A alternativa existe — e é viável. Segundo análise da Transforma, a Colômbia precisa incorporar entre 10,8 e 40,8 gigawatts de energia renovável além dos projetos já planejados, garantindo estabilidade com usinas solares, eólicas e hidrelétricas de pequeno porte. O sistema elétrico também deve ganhar resiliência com armazenamento de energia, baterias, hibridização de fontes e mecanismos de resposta rápida à demanda nos horários de pico.
Além de ampliar a oferta, é fundamental melhorar a gestão da demanda. Isso significa reduzir a pressão sobre o sistema com avanços em eficiência energética e modelos descentralizados. Tanto a adoção de fontes renováveis quanto a gestão da demanda exigem condições adequadas, como a resolução de conflitos socioambientais, o aprimoramento dos processos de consulta prévia e a modernização das redes de transmissão.
Não são medidas simples, mas são plenamente viáveis — desde que haja vontade política, planejamento estratégico e cooperação entre os setores público e privado.
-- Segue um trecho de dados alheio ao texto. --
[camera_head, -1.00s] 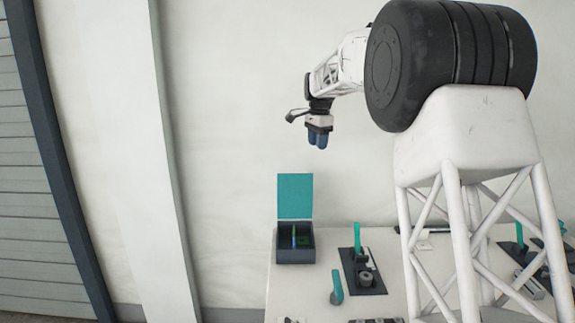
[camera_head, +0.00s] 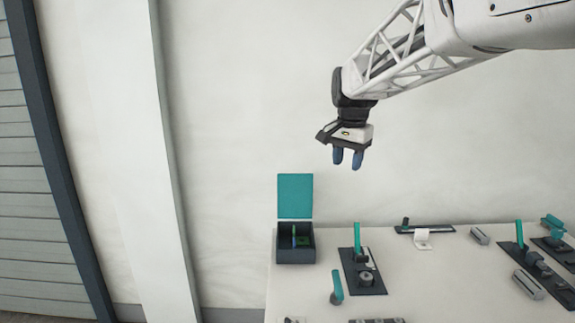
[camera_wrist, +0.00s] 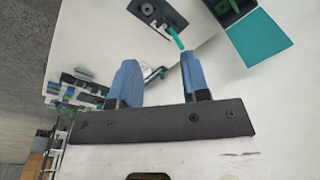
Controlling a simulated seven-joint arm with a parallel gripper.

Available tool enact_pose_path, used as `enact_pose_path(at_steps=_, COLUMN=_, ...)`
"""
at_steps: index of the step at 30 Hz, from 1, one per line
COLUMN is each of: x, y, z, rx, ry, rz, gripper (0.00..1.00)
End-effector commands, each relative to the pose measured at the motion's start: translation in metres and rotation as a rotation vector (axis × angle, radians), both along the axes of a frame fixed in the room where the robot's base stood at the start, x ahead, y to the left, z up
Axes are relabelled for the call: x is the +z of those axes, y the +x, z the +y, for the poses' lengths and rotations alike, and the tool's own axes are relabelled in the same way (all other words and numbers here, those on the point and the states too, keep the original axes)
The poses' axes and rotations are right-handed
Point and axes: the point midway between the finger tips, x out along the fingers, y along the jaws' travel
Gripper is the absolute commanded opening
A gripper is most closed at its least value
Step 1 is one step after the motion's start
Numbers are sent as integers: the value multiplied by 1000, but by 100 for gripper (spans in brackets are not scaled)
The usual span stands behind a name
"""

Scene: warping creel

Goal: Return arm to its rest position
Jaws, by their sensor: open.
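My gripper (camera_head: 347,158) hangs in the air above the back of the table, in front of the white wall. Its two blue fingers point down and stand apart with nothing between them. In the wrist view the gripper (camera_wrist: 158,82) also shows its blue fingers apart and empty. The gripper is well above the table and touches nothing there.
The white table (camera_head: 420,275) carries a dark box (camera_head: 296,253) with a teal lid standing open (camera_head: 295,196), a dark plate (camera_head: 362,272) with a teal lever (camera_head: 357,238), a loose teal-handled piece (camera_head: 337,288), and fixtures at right. The air around my gripper is clear.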

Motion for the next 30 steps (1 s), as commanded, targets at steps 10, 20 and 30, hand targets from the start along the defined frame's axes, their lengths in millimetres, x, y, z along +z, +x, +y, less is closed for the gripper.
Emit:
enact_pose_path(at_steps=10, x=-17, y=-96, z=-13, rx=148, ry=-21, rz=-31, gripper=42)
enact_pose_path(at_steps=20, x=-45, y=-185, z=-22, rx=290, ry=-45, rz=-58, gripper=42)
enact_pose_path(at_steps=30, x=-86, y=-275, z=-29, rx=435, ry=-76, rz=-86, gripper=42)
O desafio não é técnico, mas consiste em driblar as distrações promovidas pela indústria de combustíveis fósseis e em assumir o compromisso com um futuro elétrico confiável, sustentável e justo para a Colômbia.
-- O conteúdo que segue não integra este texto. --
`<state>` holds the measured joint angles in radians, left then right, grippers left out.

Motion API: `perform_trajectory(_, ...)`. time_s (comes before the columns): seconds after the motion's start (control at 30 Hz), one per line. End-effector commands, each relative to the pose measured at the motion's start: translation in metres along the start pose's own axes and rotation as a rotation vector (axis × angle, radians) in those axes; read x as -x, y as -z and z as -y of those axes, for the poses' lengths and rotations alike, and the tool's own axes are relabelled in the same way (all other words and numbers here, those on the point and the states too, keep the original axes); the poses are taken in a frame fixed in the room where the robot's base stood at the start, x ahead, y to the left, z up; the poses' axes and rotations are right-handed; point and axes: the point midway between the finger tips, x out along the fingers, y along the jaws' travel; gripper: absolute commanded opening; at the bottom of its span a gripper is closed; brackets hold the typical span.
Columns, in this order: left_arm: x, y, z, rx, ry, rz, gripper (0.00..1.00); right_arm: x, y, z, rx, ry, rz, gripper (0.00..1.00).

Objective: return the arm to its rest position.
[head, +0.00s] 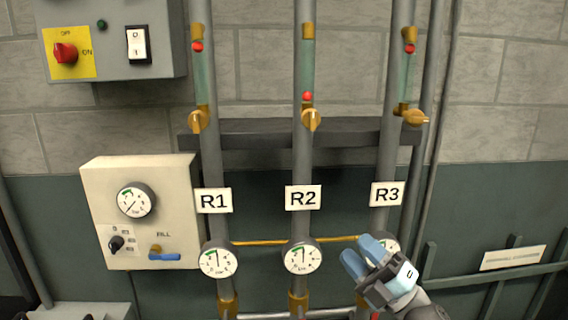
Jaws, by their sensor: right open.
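My right gripper (362,254) is at the lower right of the head view, with its two blue fingers apart and nothing between them. It is in front of the R3 pipe and partly hides the R3 gauge (392,243). My left gripper is not in view. Three grey vertical pipes carry the labels R1 (214,200), R2 (303,197) and R3 (386,194). The R1 gauge (218,260) and R2 gauge (303,257) show fully.
A cream box (95,190) with a gauge, a black knob and a blue-handled FILL valve (164,256) is at the left. A grey switch box (170,60) hangs above it. Brass valves (311,120) sit on the pipes. A green rail (500,273) is at the right.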

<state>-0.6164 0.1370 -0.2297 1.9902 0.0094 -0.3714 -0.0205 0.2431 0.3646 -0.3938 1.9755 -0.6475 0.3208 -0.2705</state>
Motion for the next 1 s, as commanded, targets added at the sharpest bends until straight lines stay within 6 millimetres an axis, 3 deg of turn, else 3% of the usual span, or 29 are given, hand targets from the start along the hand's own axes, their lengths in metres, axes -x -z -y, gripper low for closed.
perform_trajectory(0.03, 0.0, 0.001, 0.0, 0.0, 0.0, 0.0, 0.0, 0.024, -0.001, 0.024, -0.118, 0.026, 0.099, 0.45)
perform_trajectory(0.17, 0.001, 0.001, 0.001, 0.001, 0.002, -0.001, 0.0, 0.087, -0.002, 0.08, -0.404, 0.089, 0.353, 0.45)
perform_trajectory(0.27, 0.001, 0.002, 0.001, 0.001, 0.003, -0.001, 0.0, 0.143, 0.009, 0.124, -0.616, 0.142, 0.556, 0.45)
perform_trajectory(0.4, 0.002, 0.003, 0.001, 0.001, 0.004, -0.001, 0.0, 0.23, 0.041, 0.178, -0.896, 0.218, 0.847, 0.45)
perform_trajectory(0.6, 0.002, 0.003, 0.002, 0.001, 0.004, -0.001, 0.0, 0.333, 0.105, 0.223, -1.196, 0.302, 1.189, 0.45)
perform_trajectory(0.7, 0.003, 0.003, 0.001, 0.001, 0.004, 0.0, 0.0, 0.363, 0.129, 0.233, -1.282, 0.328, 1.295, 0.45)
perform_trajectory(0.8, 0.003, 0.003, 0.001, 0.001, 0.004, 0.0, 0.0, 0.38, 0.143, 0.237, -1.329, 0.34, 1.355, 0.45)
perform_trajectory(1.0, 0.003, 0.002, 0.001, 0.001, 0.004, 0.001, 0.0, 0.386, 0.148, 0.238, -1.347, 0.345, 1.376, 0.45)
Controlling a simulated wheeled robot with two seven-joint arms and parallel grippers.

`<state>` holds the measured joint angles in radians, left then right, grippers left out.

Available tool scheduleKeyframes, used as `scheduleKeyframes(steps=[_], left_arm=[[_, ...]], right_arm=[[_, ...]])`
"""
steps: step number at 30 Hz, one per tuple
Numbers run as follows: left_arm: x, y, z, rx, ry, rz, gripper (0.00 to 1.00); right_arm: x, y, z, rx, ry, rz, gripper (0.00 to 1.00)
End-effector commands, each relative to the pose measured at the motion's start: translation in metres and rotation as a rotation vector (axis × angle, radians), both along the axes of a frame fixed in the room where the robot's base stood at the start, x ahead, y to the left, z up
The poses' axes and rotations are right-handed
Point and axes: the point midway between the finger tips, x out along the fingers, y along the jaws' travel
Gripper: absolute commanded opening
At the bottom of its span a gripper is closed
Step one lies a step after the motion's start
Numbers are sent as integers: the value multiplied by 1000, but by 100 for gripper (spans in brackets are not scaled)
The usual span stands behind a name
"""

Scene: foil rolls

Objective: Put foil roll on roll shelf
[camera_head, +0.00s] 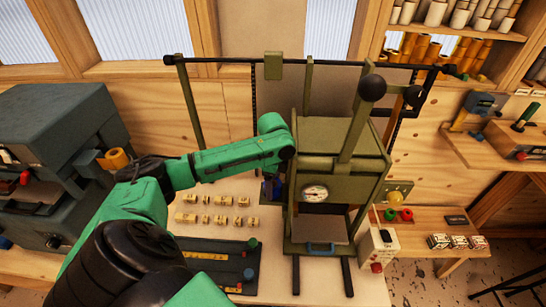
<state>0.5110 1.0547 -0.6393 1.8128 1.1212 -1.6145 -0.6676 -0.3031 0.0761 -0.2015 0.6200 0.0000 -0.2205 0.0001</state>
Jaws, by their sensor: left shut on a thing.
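My left arm reaches in from the lower left. Its gripper (272,188) hangs below the wrist, beside the left side of the green press. It is shut on a small dark blue thing; the fingers and most of that thing are hard to make out. I cannot tell whether it is a foil roll. The roll shelf (490,32) is at the upper right, with gold foil rolls (415,47) on its lower level and pale rolls (460,14) above. An orange-gold roll (116,158) sits on the grey machine at the left. My right gripper is not in view.
The green press (338,160) with its gauge, lever and overhead rail (220,62) stands in the middle. Small brass type blocks (215,200) and a dark tray (215,262) lie on the bench. A side table (430,225) is at the right.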

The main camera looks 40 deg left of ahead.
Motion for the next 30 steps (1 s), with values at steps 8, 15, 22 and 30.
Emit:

A comunidade internacional tem dado sinais claros do declínio dos combustíveis fósseis na geração elétrica. Segundo o think tank Ember, no primeiro semestre de 2025, as energias renováveis ultrapassaram o carvão pela primeira vez na história como principal fonte de eletricidade no mundo. Trata-se de um ponto de inflexão não apenas para o setor energético, mas para a geopolítica: China e Índia — e não Estados Unidos ou União Europeia — lideram a transformação.
Se somarmos a essas potências a força das pequenas e médias empresas de energia solar e eólica da América Latina, África, Sudeste e Sul da Ásia, as peças de um grande quebra-cabeça começam a se encaixar: uma transição energética impulsionada pelo Sul Global. Que esse marco sirva de lição à Colômbia — expoente regional da ambição climática —, ao Brasil como anfitrião da COP30 e a toda a América Latina.